What you need to do:
Without including any pictures, copy each entry below exactly.

Information shown:
# # # # # # #

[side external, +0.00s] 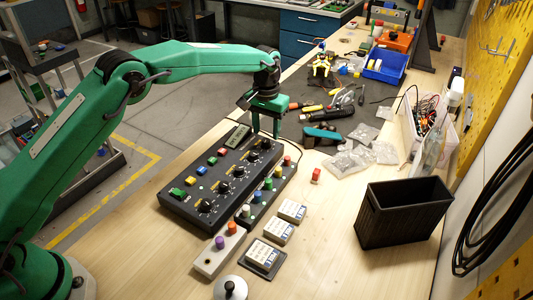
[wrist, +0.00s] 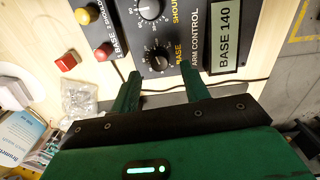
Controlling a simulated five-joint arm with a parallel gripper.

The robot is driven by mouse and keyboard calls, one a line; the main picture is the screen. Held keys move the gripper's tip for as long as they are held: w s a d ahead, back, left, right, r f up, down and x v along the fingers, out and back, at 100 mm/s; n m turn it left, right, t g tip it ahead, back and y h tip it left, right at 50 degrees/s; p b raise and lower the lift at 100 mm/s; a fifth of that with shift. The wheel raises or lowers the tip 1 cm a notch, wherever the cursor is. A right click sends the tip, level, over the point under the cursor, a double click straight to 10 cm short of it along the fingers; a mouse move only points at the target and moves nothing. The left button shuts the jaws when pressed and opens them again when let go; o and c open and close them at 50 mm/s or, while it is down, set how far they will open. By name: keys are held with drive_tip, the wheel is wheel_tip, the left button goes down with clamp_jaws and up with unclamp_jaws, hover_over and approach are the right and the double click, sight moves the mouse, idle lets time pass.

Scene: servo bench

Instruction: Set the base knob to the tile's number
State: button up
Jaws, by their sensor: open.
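The tile (wrist: 224,33) reads "BASE 140" at the end of the black control panel (wrist: 198,8), marked "ARM CONTROL". It also shows in the side external view (side external: 237,137). The base knob (wrist: 158,59), black with a dial scale around it, sits beside the word "BASE"; its exact setting is too small to read. My gripper (wrist: 160,72) is open and empty, its fingers pointing at the knob with one tip to either side in the picture. In the side external view my gripper (side external: 266,133) is over the panel's far end, partly covering the base knob.
A shoulder knob (wrist: 150,9) is beside the base knob. A narrower box with coloured knobs (side external: 267,190) lies alongside the panel. A red block (side external: 316,175), plastic bags (side external: 350,160) and a black bin (side external: 402,214) stand to the right. Bare wood lies between.

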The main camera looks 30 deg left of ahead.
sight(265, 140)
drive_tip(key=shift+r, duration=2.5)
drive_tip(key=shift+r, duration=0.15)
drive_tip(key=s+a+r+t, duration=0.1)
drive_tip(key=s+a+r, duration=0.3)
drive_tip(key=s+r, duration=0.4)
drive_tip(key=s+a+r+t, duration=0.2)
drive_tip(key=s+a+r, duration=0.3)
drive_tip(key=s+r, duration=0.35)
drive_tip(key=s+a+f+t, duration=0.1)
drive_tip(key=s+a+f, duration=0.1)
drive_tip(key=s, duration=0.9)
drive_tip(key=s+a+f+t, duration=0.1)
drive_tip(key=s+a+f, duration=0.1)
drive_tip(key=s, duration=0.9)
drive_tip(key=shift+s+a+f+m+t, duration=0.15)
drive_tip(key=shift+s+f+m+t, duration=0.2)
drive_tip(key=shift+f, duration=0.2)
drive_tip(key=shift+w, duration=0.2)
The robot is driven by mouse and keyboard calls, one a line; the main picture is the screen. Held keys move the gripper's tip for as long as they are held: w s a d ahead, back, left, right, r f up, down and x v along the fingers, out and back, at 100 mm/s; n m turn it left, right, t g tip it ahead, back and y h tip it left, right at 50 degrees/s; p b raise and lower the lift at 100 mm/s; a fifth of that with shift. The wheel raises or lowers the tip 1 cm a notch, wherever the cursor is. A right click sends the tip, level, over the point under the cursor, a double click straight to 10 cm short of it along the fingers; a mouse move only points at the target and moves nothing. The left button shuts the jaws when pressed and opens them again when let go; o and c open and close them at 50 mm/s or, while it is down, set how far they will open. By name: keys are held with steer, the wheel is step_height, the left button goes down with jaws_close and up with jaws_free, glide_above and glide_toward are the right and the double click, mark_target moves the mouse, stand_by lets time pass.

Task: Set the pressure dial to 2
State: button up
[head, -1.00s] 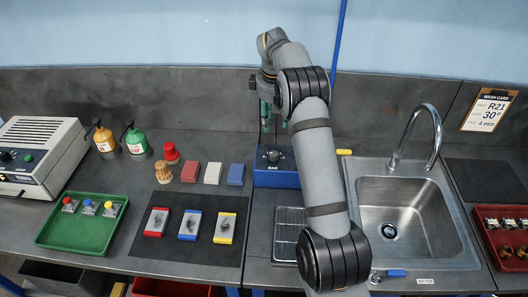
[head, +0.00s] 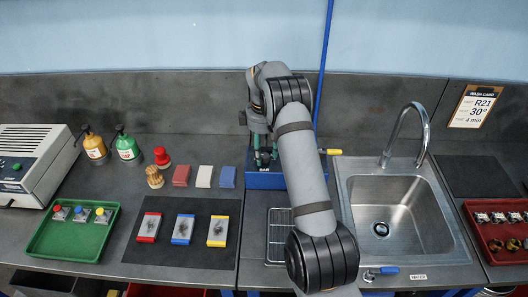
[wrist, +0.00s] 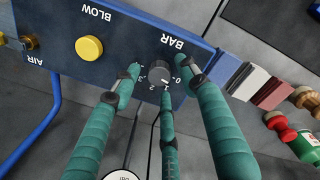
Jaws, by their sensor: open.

# # # # # # #

Reply to the task:
[side external, +0.00s] 
[wrist, +0.00s] 
Controlling a simulated five-joint arm with a parallel gripper.

The robot is driven by mouse and keyboard calls, one a line; the main picture is the screen. Held keys move the gripper's tip for as long as they are held: w s a d ahead, back, left, right, r f up, down and x v along the fingers, out and back, at 100 mm/s; n m turn it left, right, t g tip it ahead, back and y h tip it left, right at 50 degrees/s; p b raise and lower the lift at 100 mm/s; a fifth of that with shift. The wheel raises or lowers the tip 1 cm a notch, wherever the cursor is. A right click sends the tip, level, over the point under the cursor, a double click straight to 10 cm short of it along the fingers; a mouse move only points at the target and moves nothing. The left button shuts the jaws when pressed and opens them again when let go; o and c open and close them at 50 mm/s or, while it is down, set how far they will open. By name: keys are held with drive_tip, the wheel is wheel_tip, the left button goes down with clamp_jaws and up with unclamp_jaws, hover_over and approach are the right and the double click, sight moves the mouse, idle lets time pass.

Scene: servo bench

Instruction: Set the base knob to the tile's number
State: button up
Jaws, by their sensor: open.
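The tile (wrist: 224,33) reads "BASE 140" at the end of the black control panel (wrist: 198,8), marked "ARM CONTROL". It also shows in the side external view (side external: 237,137). The base knob (wrist: 158,59), black with a dial scale around it, sits beside the word "BASE"; its exact setting is too small to read. My gripper (wrist: 160,72) is open and empty, its fingers pointing at the knob with one tip to either side in the picture. In the side external view my gripper (side external: 266,133) is over the panel's far end, partly covering the base knob.
A shoulder knob (wrist: 150,9) is beside the base knob. A narrower box with coloured knobs (side external: 267,190) lies alongside the panel. A red block (side external: 316,175), plastic bags (side external: 350,160) and a black bin (side external: 402,214) stand to the right. Bare wood lies between.

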The main camera looks 30 deg left of ahead.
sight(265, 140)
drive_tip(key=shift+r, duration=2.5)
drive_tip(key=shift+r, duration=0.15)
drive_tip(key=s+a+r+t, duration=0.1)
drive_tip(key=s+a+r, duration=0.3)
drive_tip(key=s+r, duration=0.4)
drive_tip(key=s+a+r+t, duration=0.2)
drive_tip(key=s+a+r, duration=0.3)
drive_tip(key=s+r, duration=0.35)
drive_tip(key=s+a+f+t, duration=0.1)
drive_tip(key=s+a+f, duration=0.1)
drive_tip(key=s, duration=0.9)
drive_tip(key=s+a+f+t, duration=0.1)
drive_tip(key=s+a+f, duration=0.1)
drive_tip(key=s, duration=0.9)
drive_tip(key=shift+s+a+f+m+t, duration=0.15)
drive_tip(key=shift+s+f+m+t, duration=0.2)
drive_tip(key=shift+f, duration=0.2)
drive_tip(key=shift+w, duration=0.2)
The robot is driven by mouse and keyboard calls, one a line; the main picture is the screen. Held keys move the gripper's tip for as long as they are held: w s a d ahead, back, left, right, r f up, down and x v along the fingers, out and back, at 100 mm/s; n m turn it left, right, t g tip it ahead, back and y h tip it left, right at 50 degrees/s; p b raise and lower the lift at 100 mm/s; a fifth of that with shift. The wheel raises or lowers the tip 1 cm a notch, wherever the cursor is. A right click sends the tip, level, over the point under the cursor, a double click straight to 10 cm short of it along the fingers; a mouse move only points at the target and moves nothing. The left button shuts the jaws when pressed and opens them again when let go; o and c open and close them at 50 mm/s or, while it is down, set how far they will open. By name: keys are held with steer, the wheel is step_height, the left button goes down with jaws_close and up with jaws_free, glide_above and glide_toward are the right and the double click, mark_target moves the mouse, stand_by lets time pass.

Task: Set the pressure dial to 2
State: button up
[head, -1.00s] 
[head, +0.00s] 
[wrist, +0.00s] 
Jaws, by their sensor: open.

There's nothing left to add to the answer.